Goal →
Keep only the lines of the listing that include the word "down", and copy them.

Supplied data →

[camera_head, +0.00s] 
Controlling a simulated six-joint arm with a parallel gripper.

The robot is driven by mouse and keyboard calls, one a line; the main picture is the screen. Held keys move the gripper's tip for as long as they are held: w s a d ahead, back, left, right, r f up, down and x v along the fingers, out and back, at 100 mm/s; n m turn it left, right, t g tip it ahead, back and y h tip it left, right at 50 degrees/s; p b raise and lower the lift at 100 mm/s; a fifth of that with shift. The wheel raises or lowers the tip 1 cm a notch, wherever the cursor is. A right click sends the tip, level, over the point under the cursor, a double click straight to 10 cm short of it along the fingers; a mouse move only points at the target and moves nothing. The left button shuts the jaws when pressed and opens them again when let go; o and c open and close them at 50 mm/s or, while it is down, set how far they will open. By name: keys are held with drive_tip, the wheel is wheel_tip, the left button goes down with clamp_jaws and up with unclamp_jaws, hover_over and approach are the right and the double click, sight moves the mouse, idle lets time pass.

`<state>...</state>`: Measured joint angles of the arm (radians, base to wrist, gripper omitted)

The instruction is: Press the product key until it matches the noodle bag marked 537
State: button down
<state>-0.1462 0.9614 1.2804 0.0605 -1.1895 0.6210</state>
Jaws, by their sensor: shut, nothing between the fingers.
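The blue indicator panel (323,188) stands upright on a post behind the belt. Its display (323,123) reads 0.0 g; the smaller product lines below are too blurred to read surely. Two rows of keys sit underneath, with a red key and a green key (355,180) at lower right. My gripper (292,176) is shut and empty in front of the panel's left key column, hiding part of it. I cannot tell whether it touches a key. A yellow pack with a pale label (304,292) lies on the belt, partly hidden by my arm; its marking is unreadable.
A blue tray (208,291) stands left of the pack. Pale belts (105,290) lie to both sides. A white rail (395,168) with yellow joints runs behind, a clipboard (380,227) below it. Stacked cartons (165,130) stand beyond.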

Complete output →
The robot is driven by mouse and keyboard calls, one a line; the main picture is the screen. Held keys move the gripper's tip for as long as they are held: w s a d ahead, back, left, right, r f up, down and x v along the fingers, out and back, at 100 mm/s; n m turn it left, right, t g tip it ahead, back and y h tip it left, right at 50 degrees/s; p b raise and lower the lift at 100 mm/s; a fifth of that with shift. The wheel raises or lowers the tip 1 cm a notch, wherever the cursor is. A right click sends the tip, level, over the point under the cursor, a double click straight to 10 cm short of it along the fingers; a mouse move only points at the target and moves nothing. The left button shuts the jaws when pressed and opens them again when let go; o and c open and close them at 50 mm/s or, while it is down, set how far they will open. By name: keys are held with drive_tip, the wheel is wheel_tip, the left button goes down with clamp_jaws and up with unclamp_jaws, hover_over and approach are the right and the double click, sight moves the mouse, idle lets time pass.
State: button down

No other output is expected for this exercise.